なかったです。好きなように研究をしたかったからかもしれません。研究者になれば、自分で目標設定してできることと、人を育てることも好きなのでアカデミックな場での研究が向いていると思っていました。10年以上水中ロボコンの運営にも携わっています。STEAM教育向けのキットを制作したり、ライフワークとしておこなったりしています。研究者にしてはかける労力は多いほうだと思います。
僕は教育をおこなうことは義務だと思っています。先人からメディアなどでロボットに興味を持つきっかけをもらったので、それを次の世代に繋いでいきたい。興味を持った人に入り口をたくさん用意する必要があるのです。若い人たちには効率よく学んでもらって、一歩でも技術を進めることができるようにしたい。だからアウトリーチ活動にも積極的ですし、なるべくかっこよくありたい。実際は、はんだ付けひとつに振り回されるような泥臭いこともやっていますが(笑)、研究者としてかっこよく生きていることを示していきたいと考えています。
ーロボットの中でも水中ロボットを専門にした理由は?
最初はヒューマノイド(人型ロボット)の研究をしていたのですが、あまりうまくいかなかったのです。ある時、水中ロボコンの告知をみつけたのですが、その時の参加チーム数が少なくて、これなら天下を取れるのではないかなと思ったのです(笑)。そこから3年かかって優勝し、水中ロボットの研究で博士号も取得しました。ロボット界では、水中ロボットはマイナーなんです。多くのロボットは働いているところが見られますよね。ヒューマノイドやドローン、ロケットなどは、どのように動いて何をしているかがわかります。しかし、水中ロボットは切り離して潜ってしまうとその先が見られません。だからこそもっと面白さをアピールして、かっこよく見せていきたいと考えています。
ー研究に行き詰まる時はどうしますか?
大体行き詰まっていますが(笑)、泥臭く頑張る、人と話す、お酒を飲んで寝る、のどれかですね。やるしかないですね。そもそも誰もやったことがないことを研究しているので、うまくいかないことが普通なのです。それに対してできていないと批判するほうがおかしい。それなりに苦労はするし、うまくいく方法を考えるしかないのです。

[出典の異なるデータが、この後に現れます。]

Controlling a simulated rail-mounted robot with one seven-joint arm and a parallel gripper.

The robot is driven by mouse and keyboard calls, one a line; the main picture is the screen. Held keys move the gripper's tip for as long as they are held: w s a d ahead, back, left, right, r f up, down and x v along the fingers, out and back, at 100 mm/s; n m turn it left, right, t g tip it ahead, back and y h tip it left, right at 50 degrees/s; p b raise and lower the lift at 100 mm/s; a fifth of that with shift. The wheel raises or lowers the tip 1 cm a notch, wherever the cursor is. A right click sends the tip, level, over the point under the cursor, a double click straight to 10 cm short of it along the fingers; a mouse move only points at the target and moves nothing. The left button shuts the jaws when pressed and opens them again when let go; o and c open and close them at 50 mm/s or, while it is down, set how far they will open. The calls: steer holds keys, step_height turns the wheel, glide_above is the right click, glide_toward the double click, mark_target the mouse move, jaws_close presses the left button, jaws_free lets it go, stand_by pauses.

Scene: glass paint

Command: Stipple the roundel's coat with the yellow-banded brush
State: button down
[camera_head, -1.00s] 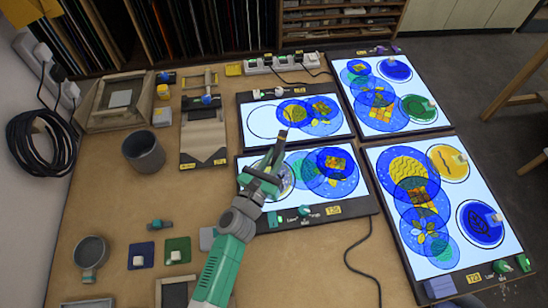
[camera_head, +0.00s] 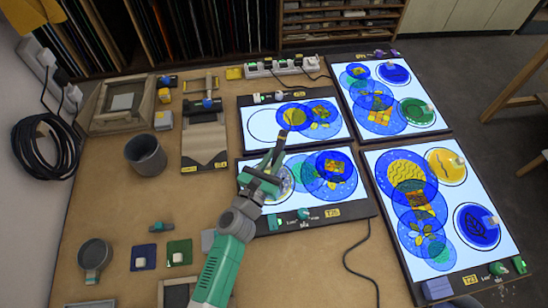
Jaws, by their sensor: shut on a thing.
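My gripper (camera_head: 262,181) is over the left part of the near-left light panel (camera_head: 330,212). It is shut on a slim dark brush (camera_head: 276,152), which slants up and to the right from the jaws. A pale round piece (camera_head: 286,184), probably the roundel, lies on the lit panel beside and partly behind my gripper. My gripper hides much of it, so its coat and any contact with the bristles cannot be told.
Blue patterned discs (camera_head: 336,166) overlap on the same panel, right of my gripper. More lit panels stand behind (camera_head: 262,124) and to the right (camera_head: 458,230). A grey cup (camera_head: 145,155) stands on the left. A black cable (camera_head: 347,262) runs in front.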

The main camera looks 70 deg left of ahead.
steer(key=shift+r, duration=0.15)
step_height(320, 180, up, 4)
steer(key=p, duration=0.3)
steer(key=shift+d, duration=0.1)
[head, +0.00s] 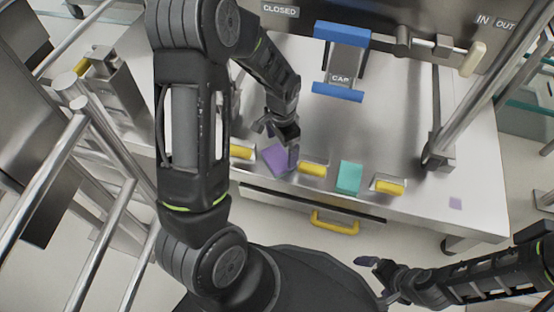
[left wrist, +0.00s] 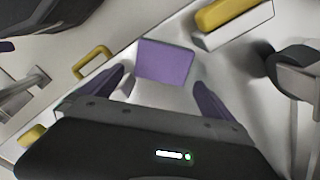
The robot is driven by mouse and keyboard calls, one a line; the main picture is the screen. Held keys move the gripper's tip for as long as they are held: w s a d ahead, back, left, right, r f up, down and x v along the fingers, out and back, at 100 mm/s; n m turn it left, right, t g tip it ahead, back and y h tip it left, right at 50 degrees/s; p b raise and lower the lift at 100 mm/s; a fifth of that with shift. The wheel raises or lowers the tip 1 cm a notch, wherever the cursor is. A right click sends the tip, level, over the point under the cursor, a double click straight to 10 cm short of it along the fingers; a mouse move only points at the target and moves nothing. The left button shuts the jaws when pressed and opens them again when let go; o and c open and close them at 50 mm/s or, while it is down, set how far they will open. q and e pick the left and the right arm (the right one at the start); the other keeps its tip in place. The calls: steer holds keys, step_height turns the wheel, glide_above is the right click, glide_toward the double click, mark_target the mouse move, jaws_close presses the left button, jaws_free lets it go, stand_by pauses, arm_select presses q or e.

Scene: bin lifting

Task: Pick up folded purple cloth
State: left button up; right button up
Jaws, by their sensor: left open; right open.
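The folded purple cloth (head: 274,161) lies flat on the steel counter between two yellow-handled blocks. It also shows in the left wrist view (left wrist: 165,62), just beyond and between the fingertips. My left gripper (head: 282,147) is over the cloth, its fingers open and apart, with nothing seen between them; in the head view it covers part of the cloth. I cannot tell whether the fingers touch it. My right gripper (head: 378,275) is at the lower right, open and empty, away from the counter.
A yellow-handled block (head: 313,169), a teal folded cloth (head: 349,177) and another yellow-handled block (head: 389,187) stand right of the purple cloth. A yellow drawer handle (head: 334,222) juts from the counter front. A blue "CAP" holder (head: 341,60) stands behind. Metal rails (head: 105,235) are at left.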

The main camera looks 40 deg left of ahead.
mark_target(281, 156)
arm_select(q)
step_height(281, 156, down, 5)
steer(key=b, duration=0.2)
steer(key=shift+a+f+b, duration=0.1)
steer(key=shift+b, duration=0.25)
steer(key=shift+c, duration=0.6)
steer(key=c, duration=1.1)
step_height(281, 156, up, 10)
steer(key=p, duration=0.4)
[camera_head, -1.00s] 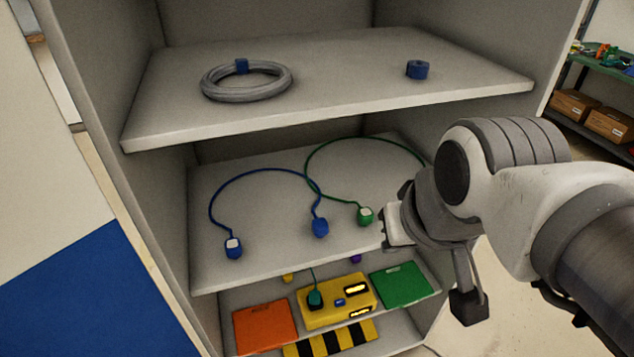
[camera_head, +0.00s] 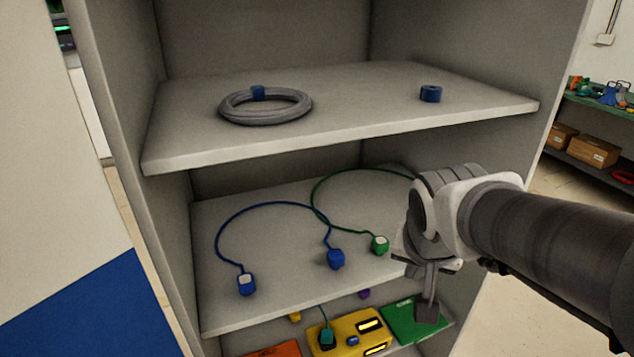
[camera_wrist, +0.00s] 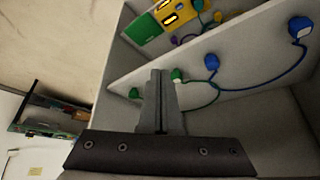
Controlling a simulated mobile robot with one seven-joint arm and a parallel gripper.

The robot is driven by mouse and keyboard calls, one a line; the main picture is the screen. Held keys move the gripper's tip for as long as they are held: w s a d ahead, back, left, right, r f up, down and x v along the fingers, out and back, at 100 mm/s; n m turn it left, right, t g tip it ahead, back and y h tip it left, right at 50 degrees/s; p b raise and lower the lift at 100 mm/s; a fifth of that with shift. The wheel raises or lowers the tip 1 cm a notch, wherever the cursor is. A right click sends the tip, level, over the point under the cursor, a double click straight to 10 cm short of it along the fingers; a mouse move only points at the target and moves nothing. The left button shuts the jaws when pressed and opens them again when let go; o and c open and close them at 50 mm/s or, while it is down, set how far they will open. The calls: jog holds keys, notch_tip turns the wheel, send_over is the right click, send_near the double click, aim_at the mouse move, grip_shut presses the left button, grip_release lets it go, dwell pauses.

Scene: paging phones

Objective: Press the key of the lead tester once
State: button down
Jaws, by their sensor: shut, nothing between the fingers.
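The lead tester, a yellow box (camera_head: 372,325) with two lit windows, sits on the lowest visible shelf and is partly cut off by the frame bottom. A small blue key (camera_head: 352,340) shows on its top, beside a teal plug (camera_head: 327,337) with a cord. In the wrist view the yellow box (camera_wrist: 172,14) is at the top edge, beyond the fingers. My gripper (camera_wrist: 160,74) is shut and empty, well apart from the box, with its fingertips over the middle shelf's edge in that view.
The middle shelf (camera_head: 225,318) above the tester holds blue plugs (camera_head: 246,284) (camera_head: 335,259) and a green plug (camera_head: 380,244) on cords. Green (camera_head: 402,309) and orange (camera_head: 272,351) panels flank the tester.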

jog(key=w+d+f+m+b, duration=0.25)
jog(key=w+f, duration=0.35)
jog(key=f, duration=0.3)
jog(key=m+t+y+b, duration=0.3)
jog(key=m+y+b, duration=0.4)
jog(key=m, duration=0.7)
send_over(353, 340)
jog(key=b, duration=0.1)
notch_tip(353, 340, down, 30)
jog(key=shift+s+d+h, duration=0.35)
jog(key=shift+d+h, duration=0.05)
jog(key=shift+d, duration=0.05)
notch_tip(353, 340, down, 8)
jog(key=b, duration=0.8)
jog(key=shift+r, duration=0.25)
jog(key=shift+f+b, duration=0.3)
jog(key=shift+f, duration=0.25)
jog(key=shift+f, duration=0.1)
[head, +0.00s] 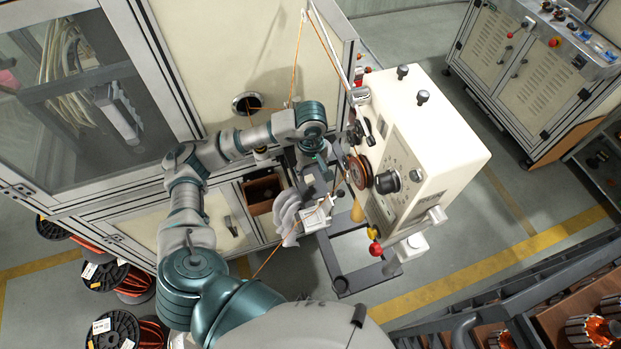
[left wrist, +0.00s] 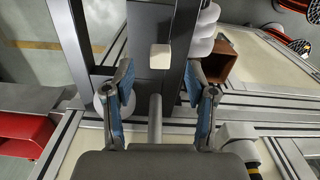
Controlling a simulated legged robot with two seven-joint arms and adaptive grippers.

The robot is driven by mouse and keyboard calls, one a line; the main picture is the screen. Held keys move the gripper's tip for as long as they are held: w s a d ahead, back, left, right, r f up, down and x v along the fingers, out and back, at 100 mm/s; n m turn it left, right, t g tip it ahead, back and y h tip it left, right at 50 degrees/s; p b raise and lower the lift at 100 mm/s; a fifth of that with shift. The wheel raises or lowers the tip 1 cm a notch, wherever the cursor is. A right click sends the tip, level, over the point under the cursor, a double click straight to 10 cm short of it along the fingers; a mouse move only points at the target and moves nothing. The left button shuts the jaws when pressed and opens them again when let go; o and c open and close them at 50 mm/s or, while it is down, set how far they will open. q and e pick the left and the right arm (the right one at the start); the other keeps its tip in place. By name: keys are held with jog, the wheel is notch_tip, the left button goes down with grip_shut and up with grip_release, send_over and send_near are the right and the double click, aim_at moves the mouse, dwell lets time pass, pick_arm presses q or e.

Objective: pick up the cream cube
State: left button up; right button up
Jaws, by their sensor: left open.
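The cream cube (left wrist: 160,56) shows in the left wrist view on a dark grey surface, near the top middle. I cannot make it out surely in the head view. My left gripper (left wrist: 158,88) is open and empty, its blue-padded fingers spread wide. The cube lies beyond the fingertips, between their lines and apart from both. In the head view my left gripper (head: 322,172) hangs beside the cream winding machine (head: 425,150), pointing down; its fingers are small there. My right gripper is in neither view.
White curved discs (head: 286,216) and an open brown box (head: 263,193) stand close by the gripper. A cabinet (head: 240,60) is at the left, with wire spools (head: 115,328) on the floor. Orange wire crosses near the arm.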

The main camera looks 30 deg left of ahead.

ー南極に行ったことでニュースなどでも取り上げられましたが、周りの反応は?
家族以外からも反応をたくさんもらって、特に小学校時代の友人から連絡がきました。30代後半はアイデンティティクライシスの時期なんですね。初志貫徹でロボット研究を続けて、それが多少なりとも報われていることに対して、俺も頑張ろうと思ったとメッセージをくれました。好きでやっていると逃げ場がないので、やるしかないわけですが、そういうメッセージをもらうと間違ってなかったなと思います。
ー外部からみて極地研の研究者の特徴はありますか?
私たちエンジニアは手の届くものをなるべく制御したいのです。でも自然を相手にしている研究者たちはできるところまではやるが、できなかったらしょうがないという感覚が違います。あとはコミュニケーション能力が高い方が多いですよね。「しらせ」での作業では研究者だけでなく自衛隊の乗組員たちとも一緒に作業します。特にリーダーとなる研究者たちほど、チームを率いるコミュニケーション能力の高さに驚かされます。
ーロボット研究者になりたいという学生にメッセージはありますか?
研究者はその道のトップだとみられますが、探すと無限に上のレベルの人たちがいます。そういう場で自分の売り込み方を考えると、多角化することかなと。もちろんひとつの技術を極めることは必要ですが、何か一本のレースで一位になることはとても難しい。メジャーなものであればあるほど難しいのです。かといってマイナーなレースで一位をとっても生き残れない。二つ以上のもので、ひとつを世界クラスにして、もうひとつ別のスキルを持つ。そうすれば他にはいないオンリーワンになれる。この人がいいとなると仕事をもらえて、生き残っていけるのです。もちろん、好きなことを好き! と突き詰めていくことが一番大切です。